§ **WORK TO DO**: Exactly repeat the material, dropping only the pictures.

◇ ◇ ◇ ◇

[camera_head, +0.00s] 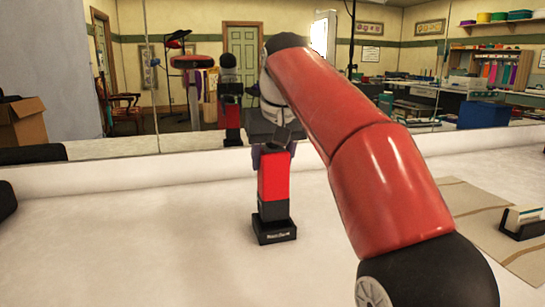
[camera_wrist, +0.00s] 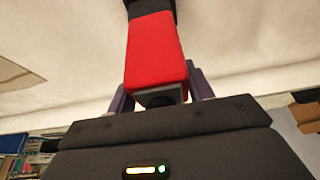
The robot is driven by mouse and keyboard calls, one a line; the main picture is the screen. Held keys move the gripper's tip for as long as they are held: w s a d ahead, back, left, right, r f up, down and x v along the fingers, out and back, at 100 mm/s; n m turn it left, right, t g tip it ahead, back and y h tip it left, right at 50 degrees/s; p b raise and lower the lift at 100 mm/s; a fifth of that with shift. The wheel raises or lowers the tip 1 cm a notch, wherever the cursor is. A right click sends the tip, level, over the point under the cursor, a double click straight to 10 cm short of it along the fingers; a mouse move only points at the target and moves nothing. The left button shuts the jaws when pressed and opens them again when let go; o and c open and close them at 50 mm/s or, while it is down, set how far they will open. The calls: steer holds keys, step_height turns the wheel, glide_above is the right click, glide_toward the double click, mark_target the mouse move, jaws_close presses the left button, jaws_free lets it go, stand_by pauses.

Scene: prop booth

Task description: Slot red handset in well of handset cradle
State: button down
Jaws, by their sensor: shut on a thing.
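The red handset (camera_head: 274,177) is upright, with a black section below its red body. Directly beneath is the small black handset cradle (camera_head: 275,234), with white lettering on its front, on the pale counter. The handset's lower end meets the cradle in the picture; I cannot tell how deep it sits in the well, which is hidden. My gripper (camera_head: 272,151) is shut on the handset's top end from above. In the wrist view, the handset (camera_wrist: 154,48) extends away between the purple-grey fingers of my gripper (camera_wrist: 160,92), its black end cut by the top edge.
A mirror or window-like panel (camera_head: 200,100) stands behind the counter's raised back ledge. A tan mat (camera_head: 478,208) and a small black holder with cards (camera_head: 522,222) lie to the right. A cardboard box (camera_head: 22,122) is at the far left. The counter left of the cradle is clear.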

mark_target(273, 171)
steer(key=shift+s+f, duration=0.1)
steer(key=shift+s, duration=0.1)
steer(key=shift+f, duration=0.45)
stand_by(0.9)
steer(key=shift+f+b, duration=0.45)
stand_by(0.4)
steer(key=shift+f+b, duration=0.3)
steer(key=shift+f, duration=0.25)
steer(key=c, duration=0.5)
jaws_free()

◇ ◇ ◇ ◇

§ **RESULT OF THIS EXERCISE**:
[camera_head, +0.00s] 
[camera_wrist, +0.00s] 
The robot is driven by mouse and keyboard calls, one a line; the main picture is the screen. Held keys move the gripper's tip for as long as they are held: w s a d ahead, back, left, right, r f up, down and x v along the fingers, out and back, at 100 mm/s; n m turn it left, right, t g tip it ahead, back and y h tip it left, right at 50 degrees/s; p b raise and lower the lift at 100 mm/s; a fifth of that with shift. The wheel raises or lowers the tip 1 cm a notch, wherever the cursor is. A right click sends the tip, level, over the point under the cursor, a double click straight to 10 cm short of it along the fingers; a mouse move only points at the target and moves nothing. The left button shuts the jaws when pressed and opens them again when let go; o and c open and close them at 50 mm/s or, while it is down, set how far they will open. The calls: steer holds keys, step_height turns the wheel, glide_above is the right click, glide_toward the double click, mark_target the mouse move, jaws_close presses the left button, jaws_free lets it go, stand_by pauses.

Scene: prop booth

Task description: Slot red handset in well of handset cradle
State: button down
Jaws, by their sensor: shut on a thing.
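The red handset (camera_head: 274,177) is upright, with a black section below its red body. Directly beneath is the small black handset cradle (camera_head: 275,234), with white lettering on its front, on the pale counter. The handset's lower end meets the cradle in the picture; I cannot tell how deep it sits in the well, which is hidden. My gripper (camera_head: 272,151) is shut on the handset's top end from above. In the wrist view, the handset (camera_wrist: 154,48) extends away between the purple-grey fingers of my gripper (camera_wrist: 160,92), its black end cut by the top edge.
A mirror or window-like panel (camera_head: 200,100) stands behind the counter's raised back ledge. A tan mat (camera_head: 478,208) and a small black holder with cards (camera_head: 522,222) lie to the right. A cardboard box (camera_head: 22,122) is at the far left. The counter left of the cradle is clear.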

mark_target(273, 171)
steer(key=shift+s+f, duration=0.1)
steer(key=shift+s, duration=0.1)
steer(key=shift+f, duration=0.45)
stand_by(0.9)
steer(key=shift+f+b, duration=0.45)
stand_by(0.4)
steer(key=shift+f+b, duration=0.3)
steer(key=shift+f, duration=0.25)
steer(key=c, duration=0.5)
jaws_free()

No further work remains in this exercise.